Here is a scene that typifies the sort of play between Charlie and the other characters, between fiction and memoir, between what-really-happened and the Truth. Charlie is speaking with Romp, an oversexed Bigfoot hunter, who it turns out has read Charlie’s memoirs:
“Oh, yeah,” he said, pulling on his clothes, “I read that scene. Didn’t believe a word of it.”
“Huh? Why not? Why the hell not? It’s the truth.”
“Hey,” he said, “don’t get mad, little partner. I’m just saying. Some scenes are more convincing than others. It being true don’t make it convincing.

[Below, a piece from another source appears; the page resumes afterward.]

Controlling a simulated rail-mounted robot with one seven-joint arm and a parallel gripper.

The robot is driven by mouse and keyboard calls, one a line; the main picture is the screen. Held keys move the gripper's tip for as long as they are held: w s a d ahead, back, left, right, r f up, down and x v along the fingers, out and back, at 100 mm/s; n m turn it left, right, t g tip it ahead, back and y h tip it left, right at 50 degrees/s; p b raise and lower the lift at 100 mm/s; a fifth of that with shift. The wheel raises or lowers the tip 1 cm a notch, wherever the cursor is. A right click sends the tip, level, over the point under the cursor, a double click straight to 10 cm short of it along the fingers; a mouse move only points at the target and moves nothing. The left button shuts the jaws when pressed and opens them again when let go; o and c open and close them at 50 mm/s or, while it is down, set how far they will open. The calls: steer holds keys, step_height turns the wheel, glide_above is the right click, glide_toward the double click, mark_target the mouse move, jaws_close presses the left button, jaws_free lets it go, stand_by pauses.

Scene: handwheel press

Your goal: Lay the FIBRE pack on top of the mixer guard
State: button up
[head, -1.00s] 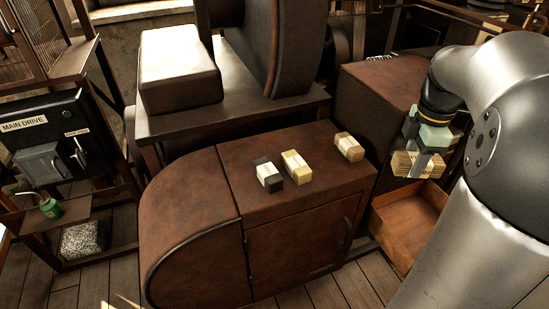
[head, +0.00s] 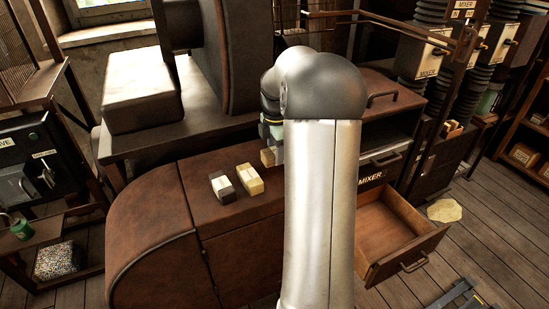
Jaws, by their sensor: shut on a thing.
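My gripper (head: 277,146) is mostly hidden behind my own arm, above the right part of the brown rounded housing (head: 150,235). It is shut on a tan pack (head: 268,157), of which only the left end shows. Its lettering cannot be read, and I cannot tell whether it touches the housing top. A dark pack with a pale band (head: 222,186) and a yellow pack (head: 250,179) lie on the housing top.
An open, empty-looking wooden drawer (head: 396,228) sticks out at the right. The MAIN DRIVE box (head: 25,165) is at the left. The left of the housing top is clear.

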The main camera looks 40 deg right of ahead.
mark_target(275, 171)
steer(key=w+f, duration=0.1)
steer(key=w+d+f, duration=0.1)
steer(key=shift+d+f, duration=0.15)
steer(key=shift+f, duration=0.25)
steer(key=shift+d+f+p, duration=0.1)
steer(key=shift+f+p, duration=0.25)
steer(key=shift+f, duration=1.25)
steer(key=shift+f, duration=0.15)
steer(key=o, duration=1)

Didn’t you learn that in Intro to Creative Writing?”
Dialogue is another recurring sticking point. “Nobody talks like that,” one character tells him. “All your characters sound the same,” another ones says, which means they sound like Charlie himself, who, shall we say, has a singularly distinguishable voice. Here is typical Charlie, verbose and cynical, along for a ride with some UFO hunters:
The day’s oven had died and now the temperature smiled at just under seventy degrees; rappelling down from the truck’s door, I inhaled that pristine air and almost hoped for a spacecraft to come hold a convivium, obliterate the silence between us.
Who talks like that, indeed? Of course, the reader who can muddle through such passages and hear the voice as both comedic and psychologically revealing should enjoy Charlie’s literary company. An interesting possible assignment to potential readers: keep track of the number of ways Charlie describes sleep.

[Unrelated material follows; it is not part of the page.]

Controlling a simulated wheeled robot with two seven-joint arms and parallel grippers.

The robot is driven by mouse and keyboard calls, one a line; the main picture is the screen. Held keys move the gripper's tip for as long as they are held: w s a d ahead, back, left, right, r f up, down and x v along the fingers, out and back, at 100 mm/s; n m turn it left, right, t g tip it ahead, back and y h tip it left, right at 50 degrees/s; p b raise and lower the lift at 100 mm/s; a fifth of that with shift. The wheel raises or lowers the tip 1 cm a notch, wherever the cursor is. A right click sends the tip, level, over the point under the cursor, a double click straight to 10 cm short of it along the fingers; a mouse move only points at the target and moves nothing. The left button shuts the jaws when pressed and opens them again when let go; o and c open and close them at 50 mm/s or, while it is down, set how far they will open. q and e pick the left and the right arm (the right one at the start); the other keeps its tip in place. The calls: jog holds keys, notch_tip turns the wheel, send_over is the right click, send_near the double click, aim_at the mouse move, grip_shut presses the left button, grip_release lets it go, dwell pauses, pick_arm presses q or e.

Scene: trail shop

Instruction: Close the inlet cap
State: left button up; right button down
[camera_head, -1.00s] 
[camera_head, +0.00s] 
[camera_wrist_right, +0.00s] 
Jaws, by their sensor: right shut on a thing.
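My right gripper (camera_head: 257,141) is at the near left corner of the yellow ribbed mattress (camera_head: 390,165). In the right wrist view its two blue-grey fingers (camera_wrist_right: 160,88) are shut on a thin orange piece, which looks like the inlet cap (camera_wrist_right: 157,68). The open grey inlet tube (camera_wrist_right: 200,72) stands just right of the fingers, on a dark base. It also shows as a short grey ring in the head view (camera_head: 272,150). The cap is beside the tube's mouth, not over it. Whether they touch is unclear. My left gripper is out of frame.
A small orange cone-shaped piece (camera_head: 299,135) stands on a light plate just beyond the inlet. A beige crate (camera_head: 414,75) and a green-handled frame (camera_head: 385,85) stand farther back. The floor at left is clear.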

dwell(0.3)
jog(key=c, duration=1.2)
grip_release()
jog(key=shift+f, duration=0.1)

All this invites us the readers to challenge the book’s believability: is Charlie telling us the whole truth and nothing but—did everything really happen that way? Several plot elements are admittedly quite far-fetched. Charlie himself regularly admits his readers won’t believe his stories. But then again, it is fiction; none of it happened. It’s as if Giraldi is daring us to believe all of this nonsense and then rubbing our noses in it. What will you believe? What should you believe?
On this subject of belief, one more note about the novel’s dualities. I don’t know that religion is intended to be a significant part of the novel (although it is interesting to note that Giraldi mentions both monsters like Sasquatch and being raised by lukewarm Catholic parents in an essay in The Believer), but Charlie occasionally invokes Christianity (as well as expressing a fondness for poet-priest Gerard Manley Hopkins).
Speaking in the first pages of his intent to kill Gillian’s ex-boyfriend, he mentions, “Coercing him into kindness, Christian or otherwise, had already failed—large.” Later on, Charlie seeks the advice of his priest, who gives him some surprising advice—only to return later and deny having provided such counsel.
Charlie further justifies his decision: “Having to silence a single man for the sake of solace does not make one homicidal. Of course I am a Christian and know the program, but love and sex have their own sacred creeds and they burn every bit as much as the ten laws of the Lord.” Maybe. Maybe not. The point is, just because Charlie says so, doesn’t mean it is so: hearing—unlike seeing, as the saying goes—does not mean believing.
When someone announces themselves as a Christian, we have certain expectations and assumptions. When a book jacket describes a book, we also expect and assume. This is necessary, but dangerous, especially when we are lulled into complacency or dulled by naiveté. Skepticism and cynicism have their place. Fortunately, we have the occasional novel to remind us.
The book’s title obviously refers to the extraterrestrial and cryptozoological creatures that are the subjects of so many infamous chases, but it also refers to the chasers, and not just those crazed hunters seeking legendary prey. Rather, Charlie’s tales serve as proof that we all have our demons.
In the end, Busy Monsters reminds us that nearly every chase has an element of escape. And while none of it really happened, nearly all of it is True.